In any event, it seems clear that both Jew and
Gentile would have quickly recognized the imagery of Revelation’s
bottomless pit as referring to sheol or hades.
New Testament Testimony
The phrase translated “bottomless pit” is from
the Greek phreatos tes abyssou, literally, “pit of the
abyss.” Where the term “abyss” occurs elsewhere in the New
Testament it refers to hades. Thus, in Luke 8:31, the
unclean spirit in the Gadarean demoniac implored that it not be
expelled into the abyss, or tartarus, translated in our versions as
“deep.” Similarly, Paul speaks of Christ’s death as involving
a decent to the abyss, saying, “Who shall descend into the deep? [Gk.
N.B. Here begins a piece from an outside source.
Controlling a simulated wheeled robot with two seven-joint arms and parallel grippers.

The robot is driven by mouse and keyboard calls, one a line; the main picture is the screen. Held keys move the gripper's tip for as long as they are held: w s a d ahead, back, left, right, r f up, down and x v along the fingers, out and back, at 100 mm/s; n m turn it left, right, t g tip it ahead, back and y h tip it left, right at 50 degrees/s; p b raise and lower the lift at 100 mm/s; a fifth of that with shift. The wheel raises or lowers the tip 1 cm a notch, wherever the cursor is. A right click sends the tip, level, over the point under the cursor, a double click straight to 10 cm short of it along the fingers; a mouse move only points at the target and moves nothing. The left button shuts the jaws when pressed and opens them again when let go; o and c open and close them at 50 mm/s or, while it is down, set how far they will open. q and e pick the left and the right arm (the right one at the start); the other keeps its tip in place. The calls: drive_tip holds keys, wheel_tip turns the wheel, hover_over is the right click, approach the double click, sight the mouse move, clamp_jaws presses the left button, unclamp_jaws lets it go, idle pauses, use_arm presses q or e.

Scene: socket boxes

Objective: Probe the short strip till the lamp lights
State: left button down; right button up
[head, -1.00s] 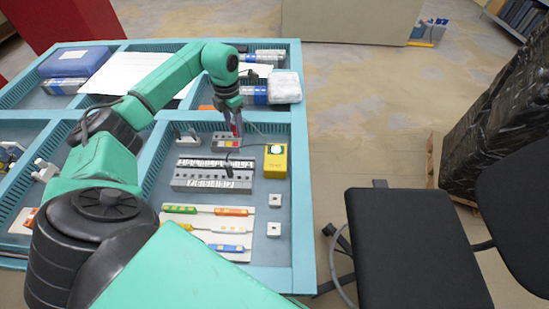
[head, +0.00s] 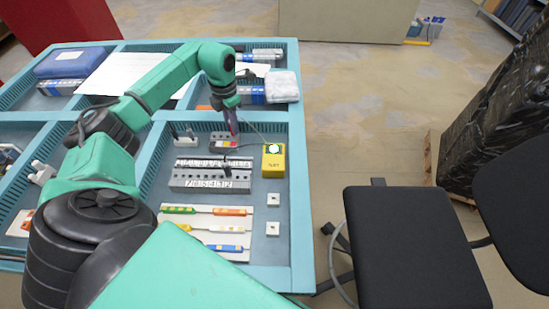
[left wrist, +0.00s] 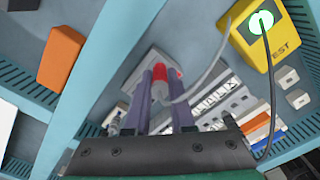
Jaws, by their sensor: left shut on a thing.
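The short strip (head: 217,146) is a small grey block with coloured spots in the tray's middle compartment. My left gripper (head: 234,132) is over its right part, pointing down. In the left wrist view its two fingers (left wrist: 158,95) are shut on a red probe (left wrist: 160,86), with the grey block just behind. The fingers hide the probe's tip, so I cannot tell exactly which socket it meets. A yellow test box (head: 273,168) stands to the right; its round lamp (head: 274,148) is bright white-green, and appears lit in the left wrist view (left wrist: 262,21). My right gripper is out of view.
A longer grey strip (head: 208,184) lies in front, with a black plug and lead (head: 227,168) on it. A panel of coloured pieces (head: 206,232) and two small white blocks (head: 273,229) are nearer. Teal walls (head: 298,190) border the compartment.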

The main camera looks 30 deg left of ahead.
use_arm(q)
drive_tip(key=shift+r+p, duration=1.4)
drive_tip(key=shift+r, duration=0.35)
abyssos] (that is, to bring up Christ again from the dead)."
(Rom. 10:7)
Peter, in language very similar to Revelation’s
binding the dragon in the pit (Rev. 20-:1-3) - indeed, its probable
source - speaks of “angels” (probably the sons of Seth that sinned
by marrying unbelieving women, Gen. 6:1-4), cast down to tartarus,
reserved under chains of darkness unto the judgment of the last day.
(II Pet. 2:4; cf. Jude 6) These same individuals Peter
elsewhere refers to as spirits in prison. (I Pet. 3:19)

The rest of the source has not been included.